16Pour faire vite, disons que les juges improvisés dans ce contexte de collines connaissent tous de l’intérieur l’affaire qu’ils instruisent, n’ont guère de notions de droit et s’adressent à une population à peine alphabétisée. Certains prisonniers, toujours sans jugement à neuf ans du génocide, auraient été prêts à avouer pour bénéficier de la remise de peine prévue par la loi organique. Avec plus d’un an de recul, on ne sait toujours pas comment opèrent ces « tribunaux du gazon », l’observation extérieure (de longue durée, par des observateurs connaissant la langue et le milieu) étant impossible. Les réserves sérieuses des juristes, la connaissance des campagnes rwandaises (95 % de la population y habite) et ce que l’on sait de l’insécurité et du contrôle politique persistant n’incitent pas à considérer ces instances comme des instruments de réconciliation plus efficaces que les simples nécessités de la survie sur des lieux partagés. Pourtant, le rétablissement de la vérité est nécessaire et sa prise en charge par une association visant une seule catégorie de victimes, telle qu’Ibuka [23], n’est pas suffisante, même si l’association vise autant le passé que l’avenir, combinant l’établissement de la vérité et l’aide psychosociale aux rescapés. Entre-temps, certains prisonniers épuisés, parfois emprisonnés pour des motifs que le génocide permit de faire prévaloir sans qu’ils y aient été mêlés, sont enfin autorisés à rentrer chez eux, dans des campagnes appauvries. Ces retours mettent fin aux longs trajets des femmes et des enfants vers les prisons où ils devaient les nourrir.

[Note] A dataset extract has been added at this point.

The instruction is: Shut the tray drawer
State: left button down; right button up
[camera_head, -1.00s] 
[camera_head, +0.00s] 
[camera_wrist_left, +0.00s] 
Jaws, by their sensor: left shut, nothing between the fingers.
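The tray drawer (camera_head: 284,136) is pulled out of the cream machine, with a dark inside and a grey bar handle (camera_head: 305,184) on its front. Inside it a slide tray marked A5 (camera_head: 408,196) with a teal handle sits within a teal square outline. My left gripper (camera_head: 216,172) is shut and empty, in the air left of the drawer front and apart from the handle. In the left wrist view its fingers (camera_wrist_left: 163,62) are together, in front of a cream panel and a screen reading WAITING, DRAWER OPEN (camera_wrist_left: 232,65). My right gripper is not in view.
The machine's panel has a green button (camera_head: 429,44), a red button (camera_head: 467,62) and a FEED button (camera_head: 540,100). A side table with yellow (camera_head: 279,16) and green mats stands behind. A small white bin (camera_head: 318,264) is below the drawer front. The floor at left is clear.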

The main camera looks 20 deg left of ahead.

17Comme le faisait remarquer Vandeginste [24] en 1998, la situation n’était pas stabilisée : la rébellion de présumés génocidaires continuait, une partie importante de la population ne se sentait pas représentée dans les appareils de l’État et les responsables des violations de droits de l’homme dans le cadre de l’armée régulière du nouveau Rwanda restaient impunis. À quelques nuances près, la situation est toujours la même actuellement. La préparation des élections a mis en évidence l’absence d’opposition légale à l’intérieur du pays et le déni des libertés. Une fois encore, l’opposition est en exil.
La Belgique
18Les rituels officiels de commémoration se sont montrés particulièrement inadéquats à acheminer les différentes fractions de la nouvelle société rwandaise sur la voie d’une réconciliation ou d’une reconstruction nationale démocratique. Ils témoignent, au contraire, des enjeux politiques du gouvernement en place et des stratégies de ce gouvernement sur la scène internationale garante de son maintien. Sans souci des discordances, l’organisation d’élections vient, à nouveau, donner les apparences d’un accès à la modernité internationale, celle de la démocratie. Sur la scène internationale, l’ancienne puissance de tutelle occupe encore une place spécifique. La multiplication des bailleurs de fonds a, certes, réduit l’influence de la Belgique en matière de décisions politiques et de choix de coopération avec le Rwanda. Les liens anciens entre le Rwanda et la Belgique ne suffisent pas à cette dernière pour infléchir une politique européenne favorable à Kigali, d’autant moins que leurs effets ont été, précisément, stigmatisés par les médias. En revanche, ces liens anciens et leur usage médiatique confèrent une dimension symbolique à la politique internationale et à la mise en scène des relations entre les deux pays.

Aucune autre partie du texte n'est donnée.